▶
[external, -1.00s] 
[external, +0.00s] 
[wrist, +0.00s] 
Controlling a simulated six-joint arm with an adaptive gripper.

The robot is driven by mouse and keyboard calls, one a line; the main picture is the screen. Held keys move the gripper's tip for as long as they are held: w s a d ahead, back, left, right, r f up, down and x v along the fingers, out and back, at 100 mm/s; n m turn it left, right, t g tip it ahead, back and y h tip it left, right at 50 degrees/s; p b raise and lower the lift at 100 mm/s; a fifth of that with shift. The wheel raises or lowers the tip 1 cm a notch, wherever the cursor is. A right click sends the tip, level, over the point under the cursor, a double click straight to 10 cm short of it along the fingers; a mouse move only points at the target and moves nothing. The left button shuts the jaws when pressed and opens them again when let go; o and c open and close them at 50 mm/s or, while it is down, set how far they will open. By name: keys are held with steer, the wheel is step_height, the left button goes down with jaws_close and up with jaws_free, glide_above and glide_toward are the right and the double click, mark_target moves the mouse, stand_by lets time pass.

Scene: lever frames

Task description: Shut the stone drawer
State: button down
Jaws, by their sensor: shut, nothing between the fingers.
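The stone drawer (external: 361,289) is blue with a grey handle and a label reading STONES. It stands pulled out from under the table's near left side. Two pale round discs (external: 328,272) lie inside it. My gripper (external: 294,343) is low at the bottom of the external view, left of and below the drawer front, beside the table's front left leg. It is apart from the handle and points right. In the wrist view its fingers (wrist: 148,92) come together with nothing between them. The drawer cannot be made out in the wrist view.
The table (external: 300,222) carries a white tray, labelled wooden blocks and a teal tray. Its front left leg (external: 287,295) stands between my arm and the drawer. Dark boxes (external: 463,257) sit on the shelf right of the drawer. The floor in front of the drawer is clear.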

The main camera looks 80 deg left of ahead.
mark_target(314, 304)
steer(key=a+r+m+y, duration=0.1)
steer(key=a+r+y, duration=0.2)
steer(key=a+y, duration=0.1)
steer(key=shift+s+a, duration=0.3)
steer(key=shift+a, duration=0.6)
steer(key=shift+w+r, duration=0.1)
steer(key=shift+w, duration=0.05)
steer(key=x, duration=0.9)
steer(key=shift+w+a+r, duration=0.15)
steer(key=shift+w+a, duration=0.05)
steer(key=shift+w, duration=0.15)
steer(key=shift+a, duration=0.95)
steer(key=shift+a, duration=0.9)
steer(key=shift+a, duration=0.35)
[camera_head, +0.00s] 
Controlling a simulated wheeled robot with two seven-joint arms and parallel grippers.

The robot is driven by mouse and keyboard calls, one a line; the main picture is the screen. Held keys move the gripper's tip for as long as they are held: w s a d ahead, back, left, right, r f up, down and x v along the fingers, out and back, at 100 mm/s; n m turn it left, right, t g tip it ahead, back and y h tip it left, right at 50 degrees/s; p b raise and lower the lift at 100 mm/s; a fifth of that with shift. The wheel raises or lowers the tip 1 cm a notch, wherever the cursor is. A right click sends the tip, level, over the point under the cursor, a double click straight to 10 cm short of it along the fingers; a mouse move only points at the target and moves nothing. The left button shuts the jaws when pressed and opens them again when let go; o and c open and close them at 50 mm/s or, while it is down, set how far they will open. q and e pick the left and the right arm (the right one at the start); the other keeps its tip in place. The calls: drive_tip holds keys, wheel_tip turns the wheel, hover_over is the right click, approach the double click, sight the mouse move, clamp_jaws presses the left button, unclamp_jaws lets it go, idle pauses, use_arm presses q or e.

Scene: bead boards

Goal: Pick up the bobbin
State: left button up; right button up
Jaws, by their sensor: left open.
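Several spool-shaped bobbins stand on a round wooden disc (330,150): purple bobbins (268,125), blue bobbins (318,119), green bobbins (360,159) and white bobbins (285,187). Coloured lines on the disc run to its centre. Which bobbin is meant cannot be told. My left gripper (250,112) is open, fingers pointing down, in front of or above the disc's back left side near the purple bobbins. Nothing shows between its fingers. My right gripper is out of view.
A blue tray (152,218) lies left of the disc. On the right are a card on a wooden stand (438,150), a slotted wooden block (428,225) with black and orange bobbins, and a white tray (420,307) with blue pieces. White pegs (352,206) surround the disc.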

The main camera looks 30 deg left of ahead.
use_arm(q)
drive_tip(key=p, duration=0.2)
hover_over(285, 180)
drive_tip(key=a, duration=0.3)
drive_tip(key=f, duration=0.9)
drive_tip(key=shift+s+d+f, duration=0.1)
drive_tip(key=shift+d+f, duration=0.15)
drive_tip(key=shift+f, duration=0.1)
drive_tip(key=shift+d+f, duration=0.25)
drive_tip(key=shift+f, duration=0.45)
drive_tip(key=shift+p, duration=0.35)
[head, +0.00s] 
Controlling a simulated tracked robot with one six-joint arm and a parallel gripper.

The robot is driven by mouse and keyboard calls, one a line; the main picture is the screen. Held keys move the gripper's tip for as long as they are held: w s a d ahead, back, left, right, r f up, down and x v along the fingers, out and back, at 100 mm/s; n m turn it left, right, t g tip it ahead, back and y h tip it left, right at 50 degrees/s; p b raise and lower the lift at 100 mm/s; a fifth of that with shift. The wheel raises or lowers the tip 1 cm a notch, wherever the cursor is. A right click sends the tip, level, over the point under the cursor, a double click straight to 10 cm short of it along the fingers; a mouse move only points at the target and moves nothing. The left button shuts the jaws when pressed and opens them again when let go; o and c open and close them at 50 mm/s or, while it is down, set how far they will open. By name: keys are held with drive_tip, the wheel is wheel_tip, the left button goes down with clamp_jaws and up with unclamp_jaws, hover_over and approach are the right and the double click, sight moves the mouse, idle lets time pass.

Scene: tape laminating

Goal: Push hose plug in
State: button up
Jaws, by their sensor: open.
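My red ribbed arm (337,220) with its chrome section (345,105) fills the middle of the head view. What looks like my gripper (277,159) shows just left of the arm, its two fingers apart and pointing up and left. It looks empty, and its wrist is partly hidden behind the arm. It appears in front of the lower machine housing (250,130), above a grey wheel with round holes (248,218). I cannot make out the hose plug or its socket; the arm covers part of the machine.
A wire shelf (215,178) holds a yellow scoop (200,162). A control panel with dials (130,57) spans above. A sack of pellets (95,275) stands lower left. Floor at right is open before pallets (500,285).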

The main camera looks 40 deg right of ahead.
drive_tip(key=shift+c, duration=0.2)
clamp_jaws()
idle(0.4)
◀
Given request:
Return the lines above precisely as they appear, beginning at the first line and ending at the line with "State: button down", and nothing after it.

Answer for this exercise:
[external, -1.00s] 
[external, +0.00s] 
[wrist, +0.00s] 
Controlling a simulated six-joint arm with an adaptive gripper.

The robot is driven by mouse and keyboard calls, one a line; the main picture is the screen. Held keys move the gripper's tip for as long as they are held: w s a d ahead, back, left, right, r f up, down and x v along the fingers, out and back, at 100 mm/s; n m turn it left, right, t g tip it ahead, back and y h tip it left, right at 50 degrees/s; p b raise and lower the lift at 100 mm/s; a fifth of that with shift. The wheel raises or lowers the tip 1 cm a notch, wherever the cursor is. A right click sends the tip, level, over the point under the cursor, a double click straight to 10 cm short of it along the fingers; a mouse move only points at the target and moves nothing. The left button shuts the jaws when pressed and opens them again when let go; o and c open and close them at 50 mm/s or, while it is down, set how far they will open. By name: keys are held with steer, the wheel is step_height, the left button goes down with jaws_close and up with jaws_free, glide_above and glide_toward are the right and the double click, mark_target moves the mouse, stand_by lets time pass.

Scene: lever frames

Task description: Shut the stone drawer
State: button down

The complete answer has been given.